Now, every single band in the world is crawling over each other to give their music away to fans on the internet in the vain hope it'll make them look as interesting as Radiohead. It doesn't matter that the members of Radiohead only got about 20p each from every copy of In Rainbows sold, because it made them look cool and interesting and new.
And pretty soon, everyone was at it. The Charlatans are giving away their new album for free and even Cliff Richard is dabbling at the old internet discount thing. And now, chronically aware that black-fingernailed self-pitying post-adolescents with a total lack of any basic social skills whatsoever are being hopelessly under-represented by this free internet music revolution, Nine Inch Nails are getting in on the act, too.

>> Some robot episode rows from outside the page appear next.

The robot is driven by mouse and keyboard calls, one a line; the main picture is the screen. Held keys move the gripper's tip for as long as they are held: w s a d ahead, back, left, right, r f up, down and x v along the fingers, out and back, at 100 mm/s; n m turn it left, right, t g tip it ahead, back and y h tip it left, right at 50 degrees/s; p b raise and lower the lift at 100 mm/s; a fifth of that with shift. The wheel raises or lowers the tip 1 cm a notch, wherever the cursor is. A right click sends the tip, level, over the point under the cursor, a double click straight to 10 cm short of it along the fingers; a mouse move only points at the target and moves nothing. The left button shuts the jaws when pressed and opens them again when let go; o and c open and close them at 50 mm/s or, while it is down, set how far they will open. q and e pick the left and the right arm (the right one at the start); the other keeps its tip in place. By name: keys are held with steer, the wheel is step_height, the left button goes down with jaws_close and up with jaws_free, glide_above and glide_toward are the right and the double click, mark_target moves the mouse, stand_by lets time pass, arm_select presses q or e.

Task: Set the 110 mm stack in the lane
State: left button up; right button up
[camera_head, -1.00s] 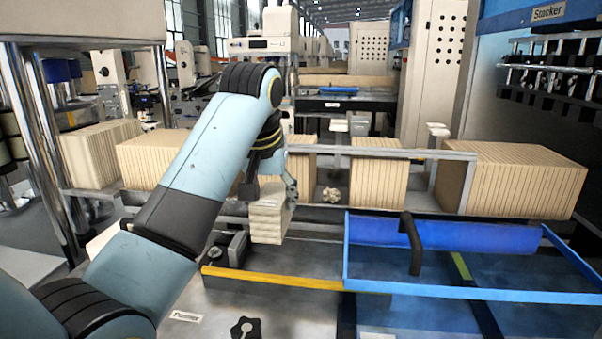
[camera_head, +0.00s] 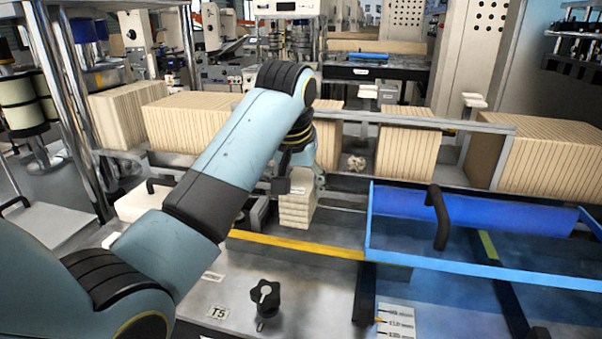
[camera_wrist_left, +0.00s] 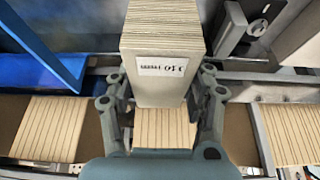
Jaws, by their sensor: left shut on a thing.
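The 110 mm stack (camera_wrist_left: 163,45) is a block of cream layers with a label reading 110 mm, seen in the left wrist view. My left gripper (camera_wrist_left: 163,88) is shut on it, one finger along each side. In the head view the stack (camera_head: 297,205) hangs below my left gripper (camera_head: 300,180), upright, near the rail. The lane (camera_head: 400,120) runs behind it, with cream stacks standing in it and gaps between them. Whether the held stack touches anything below is hard to tell. My right gripper is not in view.
A blue framed guard (camera_head: 470,270) with a black handle (camera_head: 438,215) lies to the right of the held stack. A yellow edge strip (camera_head: 295,245) runs in front. A black knob (camera_head: 265,295) stands on the metal plate. A small crumpled piece (camera_head: 354,162) lies in a lane gap.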

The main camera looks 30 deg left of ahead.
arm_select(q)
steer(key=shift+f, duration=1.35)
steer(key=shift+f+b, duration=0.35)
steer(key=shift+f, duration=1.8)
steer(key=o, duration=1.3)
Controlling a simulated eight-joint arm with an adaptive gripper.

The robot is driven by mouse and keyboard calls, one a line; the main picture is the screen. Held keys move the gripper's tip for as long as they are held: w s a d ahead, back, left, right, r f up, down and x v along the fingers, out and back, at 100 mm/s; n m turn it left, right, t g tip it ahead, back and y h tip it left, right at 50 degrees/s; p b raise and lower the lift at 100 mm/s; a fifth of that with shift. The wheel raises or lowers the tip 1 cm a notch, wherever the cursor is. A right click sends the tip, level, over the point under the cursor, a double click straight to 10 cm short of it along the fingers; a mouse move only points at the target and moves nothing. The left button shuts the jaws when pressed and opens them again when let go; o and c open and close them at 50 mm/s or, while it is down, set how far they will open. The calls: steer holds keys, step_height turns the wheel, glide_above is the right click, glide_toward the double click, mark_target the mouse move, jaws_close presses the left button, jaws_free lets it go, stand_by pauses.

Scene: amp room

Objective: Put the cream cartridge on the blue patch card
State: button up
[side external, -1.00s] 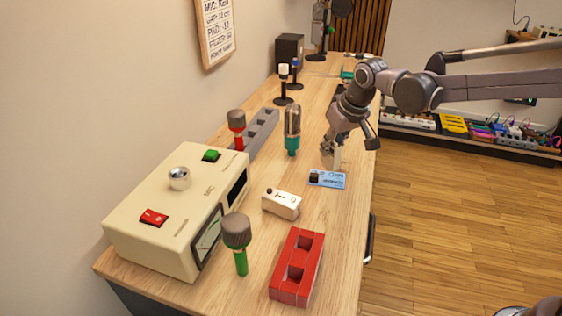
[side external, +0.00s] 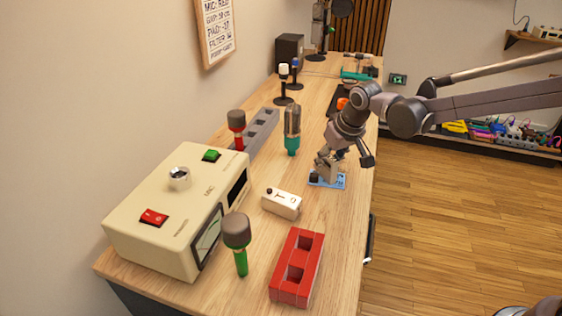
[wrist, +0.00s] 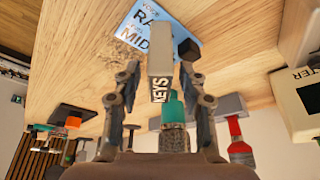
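The cream cartridge (wrist: 159,62) is a pale upright block with KEYS on its near end. It stands over the blue patch card (wrist: 148,22) and appears to rest on it. In the side view the card (side external: 341,184) lies near the table's right edge, partly hidden by my gripper (side external: 331,165). In the wrist view my gripper (wrist: 160,78) has one finger on each side of the cartridge, with a visible gap on both sides, so it looks open around it. The cartridge's foot is partly hidden.
A small black block (wrist: 188,48) sits at the card's edge. A cream pedal box (side external: 281,203), teal microphone (side external: 292,131), red block holder (side external: 297,267), green-handled microphone (side external: 238,243) and cream amp unit (side external: 177,210) stand nearby. The grey holder (side external: 262,131) is farther back.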

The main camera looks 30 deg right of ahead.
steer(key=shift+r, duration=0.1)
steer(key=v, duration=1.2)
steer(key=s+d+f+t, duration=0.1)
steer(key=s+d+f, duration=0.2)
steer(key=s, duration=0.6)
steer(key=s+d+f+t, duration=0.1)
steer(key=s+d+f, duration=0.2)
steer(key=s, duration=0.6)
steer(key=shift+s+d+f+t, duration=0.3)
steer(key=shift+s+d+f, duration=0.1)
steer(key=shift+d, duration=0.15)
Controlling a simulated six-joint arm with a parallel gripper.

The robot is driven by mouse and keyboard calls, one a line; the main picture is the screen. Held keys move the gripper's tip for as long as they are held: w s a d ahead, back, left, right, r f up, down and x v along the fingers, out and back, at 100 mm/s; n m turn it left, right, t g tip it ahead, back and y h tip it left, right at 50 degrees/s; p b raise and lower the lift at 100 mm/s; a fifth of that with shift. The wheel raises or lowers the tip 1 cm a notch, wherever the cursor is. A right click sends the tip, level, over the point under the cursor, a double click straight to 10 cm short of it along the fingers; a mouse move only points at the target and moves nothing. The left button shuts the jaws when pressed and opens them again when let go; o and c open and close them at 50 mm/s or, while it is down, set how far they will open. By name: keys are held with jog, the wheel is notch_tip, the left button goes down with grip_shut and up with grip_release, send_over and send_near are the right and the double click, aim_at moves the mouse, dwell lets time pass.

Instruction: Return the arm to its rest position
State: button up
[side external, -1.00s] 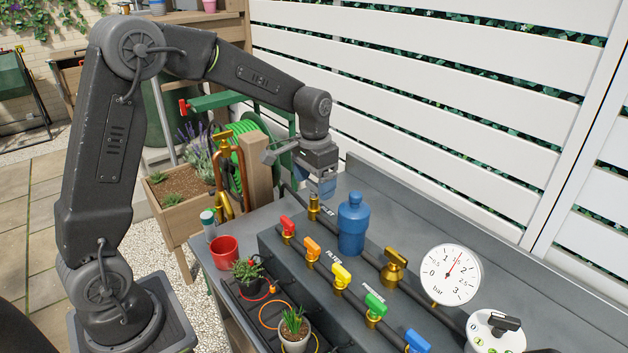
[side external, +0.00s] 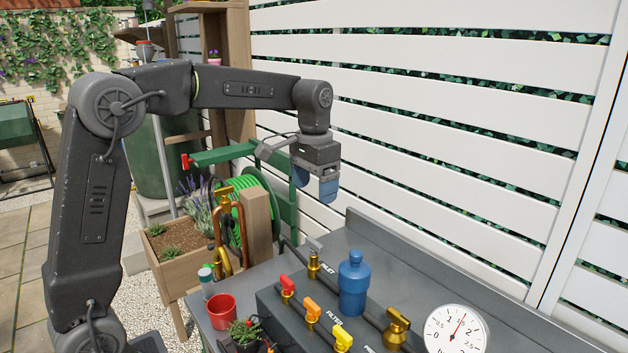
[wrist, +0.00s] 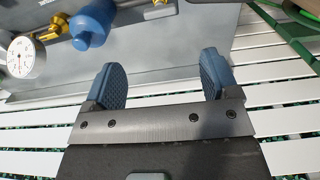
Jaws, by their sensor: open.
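My gripper (side external: 316,185) hangs in the air above the back of the bench, its blue fingers pointing down and apart. In the wrist view my gripper (wrist: 165,85) is open, with nothing between its fingers. The blue filter bottle (side external: 354,284) stands upright on the bench below and to the right of the gripper. It also shows in the wrist view (wrist: 92,22) at the upper left, clear of the fingers.
The grey bench (side external: 410,262) carries red (side external: 287,284), orange (side external: 312,308) and yellow (side external: 342,337) valve handles, a brass valve (side external: 397,328) and a pressure gauge (side external: 456,330). A red cup (side external: 222,310) stands at the left. The white slatted fence (side external: 430,130) rises behind.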

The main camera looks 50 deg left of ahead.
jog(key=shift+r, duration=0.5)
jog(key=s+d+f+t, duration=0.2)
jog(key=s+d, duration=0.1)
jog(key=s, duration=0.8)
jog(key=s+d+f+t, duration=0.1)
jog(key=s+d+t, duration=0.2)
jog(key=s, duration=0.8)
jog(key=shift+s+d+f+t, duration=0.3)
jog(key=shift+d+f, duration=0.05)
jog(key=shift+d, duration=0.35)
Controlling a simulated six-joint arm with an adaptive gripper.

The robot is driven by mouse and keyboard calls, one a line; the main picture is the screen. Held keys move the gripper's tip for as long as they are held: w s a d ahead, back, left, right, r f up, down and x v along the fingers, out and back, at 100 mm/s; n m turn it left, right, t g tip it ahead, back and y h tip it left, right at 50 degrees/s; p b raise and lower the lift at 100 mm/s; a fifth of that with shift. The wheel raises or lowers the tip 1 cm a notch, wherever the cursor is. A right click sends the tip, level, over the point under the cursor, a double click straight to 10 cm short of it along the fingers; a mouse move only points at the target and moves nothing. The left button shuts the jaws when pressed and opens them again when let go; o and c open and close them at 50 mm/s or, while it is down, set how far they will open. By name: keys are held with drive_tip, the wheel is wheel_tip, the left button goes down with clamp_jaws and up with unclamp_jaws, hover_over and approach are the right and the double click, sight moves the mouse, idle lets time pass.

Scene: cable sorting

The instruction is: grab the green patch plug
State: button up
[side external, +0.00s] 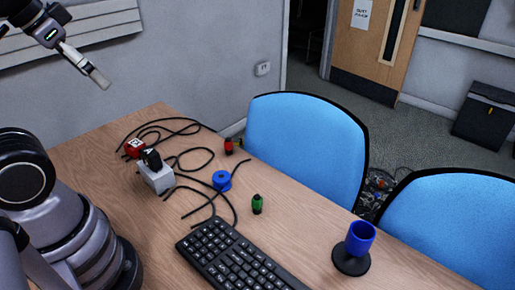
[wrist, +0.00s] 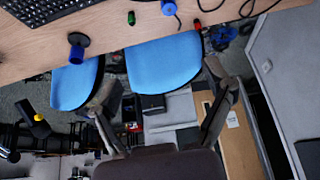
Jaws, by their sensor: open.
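The green patch plug (side external: 257,204) stands on the wooden table behind the keyboard, a small green piece with a dark top. It also shows in the wrist view (wrist: 131,18) near the top edge. My gripper (side external: 103,80) is high at the upper left in the side view, well above the table and far from the plug. In the wrist view my gripper (wrist: 160,88) has its two fingers spread apart with nothing between them. Its fingers point out past the table edge, toward the chairs and floor.
A black keyboard (side external: 240,257), a blue cup (side external: 360,238) on a dark base, a blue spool-like piece (side external: 222,181), a red plug (side external: 229,147), a red cube (side external: 134,147), a grey box (side external: 156,178) and black cables share the table (side external: 305,232). Blue chairs (side external: 305,140) stand along its far edge.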

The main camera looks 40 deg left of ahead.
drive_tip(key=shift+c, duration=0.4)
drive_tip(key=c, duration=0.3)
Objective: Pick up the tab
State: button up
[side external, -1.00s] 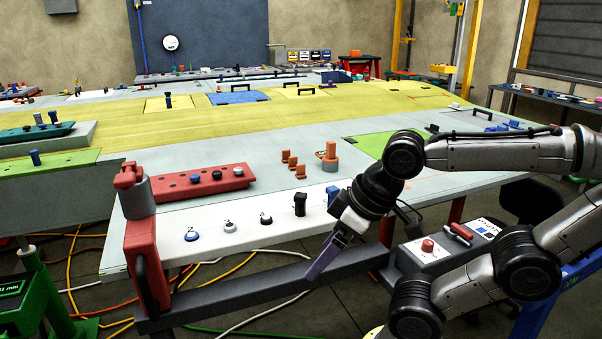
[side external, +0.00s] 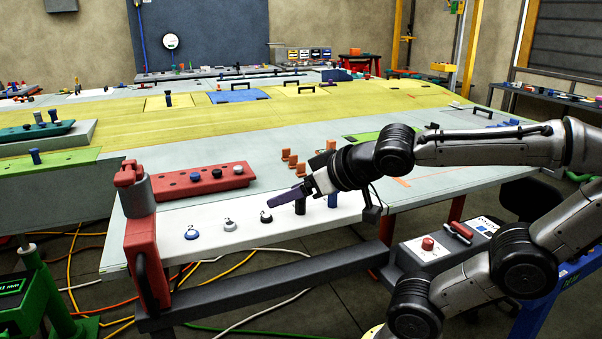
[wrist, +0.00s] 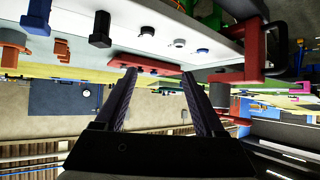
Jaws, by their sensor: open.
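No piece is clearly marked as the tab. Small upright orange pieces (side external: 292,161) stand on the grey wing panel, just beyond my gripper in the side view, and may be tabs. Orange pieces also show at the left of the wrist view (wrist: 60,47). My gripper (side external: 272,203) is held roughly level above the white strip, its fingers pointing left. In the wrist view my gripper (wrist: 158,73) shows two separated fingers with nothing between them. My wrist partly hides what is behind it.
The white strip (side external: 205,215) bears a black block (side external: 300,208), a blue post (side external: 333,199) and several low knobs (side external: 230,225). A red holder (side external: 203,180) lies behind it. A red clamp post (side external: 146,250) stands at the strip's left end. The yellow panel (side external: 200,125) is mostly clear.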

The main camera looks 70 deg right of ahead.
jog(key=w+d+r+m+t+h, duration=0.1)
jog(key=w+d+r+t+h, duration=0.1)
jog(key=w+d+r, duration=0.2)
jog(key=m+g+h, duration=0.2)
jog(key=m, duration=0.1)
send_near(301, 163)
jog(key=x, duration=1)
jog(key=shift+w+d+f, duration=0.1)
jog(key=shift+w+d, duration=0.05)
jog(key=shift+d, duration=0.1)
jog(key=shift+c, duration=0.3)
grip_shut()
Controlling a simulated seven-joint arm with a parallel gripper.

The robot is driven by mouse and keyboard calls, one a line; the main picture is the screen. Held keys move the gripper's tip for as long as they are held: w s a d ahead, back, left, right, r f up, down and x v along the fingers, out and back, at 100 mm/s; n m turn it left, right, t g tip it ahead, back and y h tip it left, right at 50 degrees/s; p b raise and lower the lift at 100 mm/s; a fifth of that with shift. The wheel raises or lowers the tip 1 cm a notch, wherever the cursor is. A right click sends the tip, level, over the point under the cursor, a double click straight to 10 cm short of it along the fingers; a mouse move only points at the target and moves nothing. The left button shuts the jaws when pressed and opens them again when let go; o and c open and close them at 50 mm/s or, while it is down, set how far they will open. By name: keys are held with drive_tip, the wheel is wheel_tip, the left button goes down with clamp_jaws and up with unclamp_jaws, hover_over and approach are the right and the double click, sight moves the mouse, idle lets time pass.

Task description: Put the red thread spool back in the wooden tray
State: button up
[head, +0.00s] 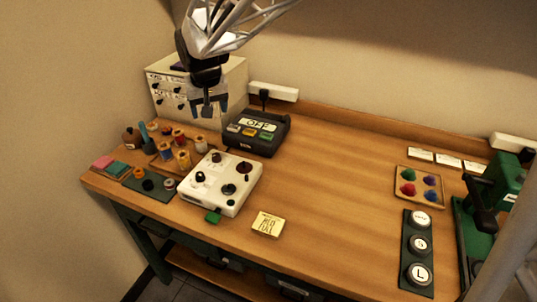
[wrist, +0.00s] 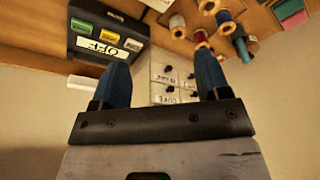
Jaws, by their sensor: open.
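My gripper (head: 208,109) is open and empty, high over the back left of the table, before the pale drawer cabinet; its blue fingers (wrist: 162,72) show apart in the wrist view. A red spool (head: 178,135) with pale wooden ends stands among other spools at the left back, below and left of my gripper. It also shows in the wrist view (wrist: 201,38), which sees the table upside down. The wooden tray (head: 158,161) lies under the spool group, mostly hidden by it. I cannot tell whether the red spool stands in the tray or beside it.
Yellow (head: 183,159), blue (head: 166,150) and white (head: 200,145) spools crowd the red one. A white box with dark knobs (head: 216,187) and a black device (head: 257,136) stand to the right. The cabinet (head: 233,85) is behind. The table's middle (head: 335,180) is clear.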

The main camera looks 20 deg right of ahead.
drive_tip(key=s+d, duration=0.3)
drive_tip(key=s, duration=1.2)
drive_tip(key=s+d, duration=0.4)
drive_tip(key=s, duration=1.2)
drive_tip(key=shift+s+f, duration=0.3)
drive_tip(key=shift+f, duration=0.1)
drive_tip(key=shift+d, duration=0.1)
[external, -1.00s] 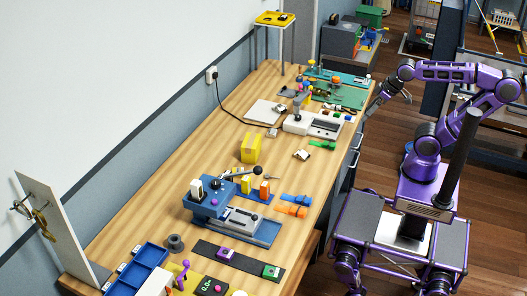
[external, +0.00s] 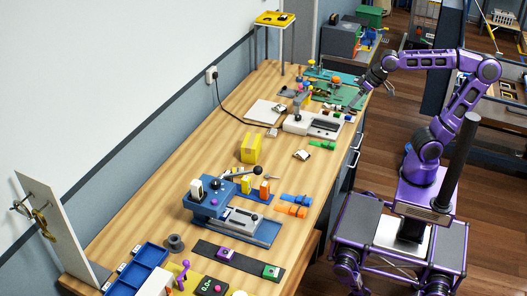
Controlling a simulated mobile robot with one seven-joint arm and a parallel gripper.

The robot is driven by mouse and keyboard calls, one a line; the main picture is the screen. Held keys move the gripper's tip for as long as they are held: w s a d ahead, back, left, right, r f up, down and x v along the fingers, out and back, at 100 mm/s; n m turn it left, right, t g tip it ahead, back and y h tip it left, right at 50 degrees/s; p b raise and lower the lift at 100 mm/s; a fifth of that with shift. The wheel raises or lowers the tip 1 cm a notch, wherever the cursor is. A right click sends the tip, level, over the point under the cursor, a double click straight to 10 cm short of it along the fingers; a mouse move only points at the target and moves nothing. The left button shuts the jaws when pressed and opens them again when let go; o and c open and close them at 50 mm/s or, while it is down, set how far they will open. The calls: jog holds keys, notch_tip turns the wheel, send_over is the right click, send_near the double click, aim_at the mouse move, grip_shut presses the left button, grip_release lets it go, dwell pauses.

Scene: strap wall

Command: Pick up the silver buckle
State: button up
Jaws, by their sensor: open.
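My gripper (external: 361,98) is open and empty at the far right of the bench, at the near edge of the green mat (external: 352,95). Its fingers point down and left; whether they touch anything is too small to tell. I cannot pick out the silver buckle for sure. Several small parts lie on and around the mat, and the arm may hide some. A small pale-and-dark piece (external: 302,155) lies on the wood in the middle of the bench, apart from my gripper.
A white-grey device with a lever (external: 312,124) stands left of my gripper. A yellow box (external: 250,149) and a blue clamp fixture (external: 209,203) stand nearer. Orange and blue straps (external: 293,210) lie by the front edge. Bare wood is free around the yellow box.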

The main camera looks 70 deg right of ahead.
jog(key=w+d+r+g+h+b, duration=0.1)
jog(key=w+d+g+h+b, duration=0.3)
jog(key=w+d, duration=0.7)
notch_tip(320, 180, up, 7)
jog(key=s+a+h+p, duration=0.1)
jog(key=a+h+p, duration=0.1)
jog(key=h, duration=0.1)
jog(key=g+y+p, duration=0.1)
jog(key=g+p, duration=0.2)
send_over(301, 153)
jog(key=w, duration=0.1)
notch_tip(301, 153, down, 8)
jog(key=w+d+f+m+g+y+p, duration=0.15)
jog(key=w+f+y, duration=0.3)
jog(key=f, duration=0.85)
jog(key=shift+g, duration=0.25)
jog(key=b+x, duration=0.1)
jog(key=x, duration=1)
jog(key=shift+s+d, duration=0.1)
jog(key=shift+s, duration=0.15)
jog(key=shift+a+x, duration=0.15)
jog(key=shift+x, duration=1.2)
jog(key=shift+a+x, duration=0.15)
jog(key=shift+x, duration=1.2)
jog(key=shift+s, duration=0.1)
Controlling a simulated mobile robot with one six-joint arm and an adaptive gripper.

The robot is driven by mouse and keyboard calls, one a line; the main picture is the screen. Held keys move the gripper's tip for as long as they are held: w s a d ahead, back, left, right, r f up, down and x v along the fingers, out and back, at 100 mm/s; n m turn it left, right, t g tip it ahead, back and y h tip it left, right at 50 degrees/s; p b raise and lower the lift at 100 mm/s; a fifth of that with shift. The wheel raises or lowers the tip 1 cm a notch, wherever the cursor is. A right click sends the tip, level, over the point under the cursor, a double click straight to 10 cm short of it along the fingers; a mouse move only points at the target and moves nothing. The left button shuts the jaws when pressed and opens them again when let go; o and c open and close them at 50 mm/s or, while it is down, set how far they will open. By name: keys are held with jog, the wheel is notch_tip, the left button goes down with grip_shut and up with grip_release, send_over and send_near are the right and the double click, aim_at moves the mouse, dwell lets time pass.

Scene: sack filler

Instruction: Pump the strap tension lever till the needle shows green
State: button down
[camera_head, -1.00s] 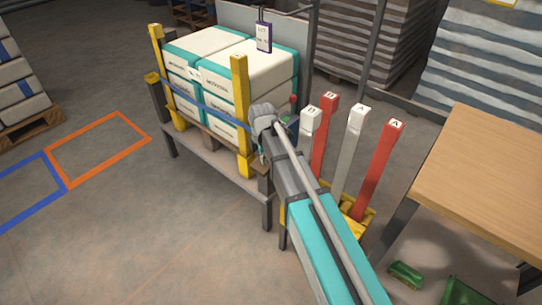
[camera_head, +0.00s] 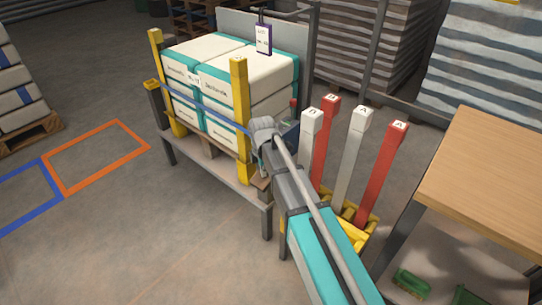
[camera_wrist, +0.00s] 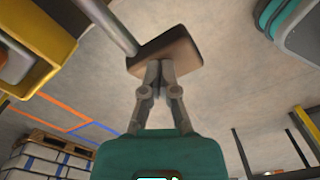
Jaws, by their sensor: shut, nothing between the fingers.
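A brown block-shaped paddle (camera_wrist: 168,52) on a grey rod (camera_wrist: 108,22), seemingly the lever, fills the upper middle of the wrist view. My gripper (camera_wrist: 160,66) is shut and empty, with its fingertips at the paddle's near edge. I cannot tell whether they touch it. In the head view my arm largely hides the lever area beside the yellow post (camera_head: 240,120). A blue strap (camera_head: 205,103) runs across the stacked white and teal sacks (camera_head: 215,75). A dark blue box (camera_head: 290,132) shows partly behind my wrist. No needle or green zone is readable.
White and red levers (camera_head: 350,155) marked with letters stand on a yellow base right of my arm. A wooden table (camera_head: 490,180) is at the right. Orange and blue floor outlines (camera_head: 98,155) lie at the left, with open floor around them.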

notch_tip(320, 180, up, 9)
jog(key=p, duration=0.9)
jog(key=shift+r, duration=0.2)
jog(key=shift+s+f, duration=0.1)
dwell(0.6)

Sort of. Nine Inch Nails are releasing new album Ghosts I-IV to fans for free on the internet, but only a quarter of it – if you want the rest you can either pay full price for it, pay seven times the full price for it or pay 30 times the full price for it and get it in a nicer box.
And instead of being an album jam-packed with tunes reminiscent of classic shiny Nine Inch Nails pop hits like The Wretched and that one about wanting to fuck people like an animal, Ghosts I-IV is actually just a collection of self-indulgent instrumental doodles that nobody would have cared a jot about if they got released normally. Chicago Sun Times reports:
"I’ve been considering and wanting to make this kind of record for years, but by its very nature it wouldn’t have made sense until this point,’’ says Reznor, who collaborated on the music with Alan Moulder, Atticus Ross, Alessandro Cortini, Adrian Belew and Brian Viglione. ‘‘This collection of music is the result of working from a very visual perspective — dressing imagined locations and scenarios with sound and texture; a soundtrack for daydreams. I’m very pleased with the result and the ability to present it directly to you without interference."
Even though in equal parts Ghosts I-IV sounds like the soundtrack to a nuclear power station's education centre, a Barratt Homes new development promotional DVD or a YouTube video posted by someone who's planning to stage a high school shooting, we're sure that Nine Inch Nails will nevertheless find an enthusiastic audience for this new album.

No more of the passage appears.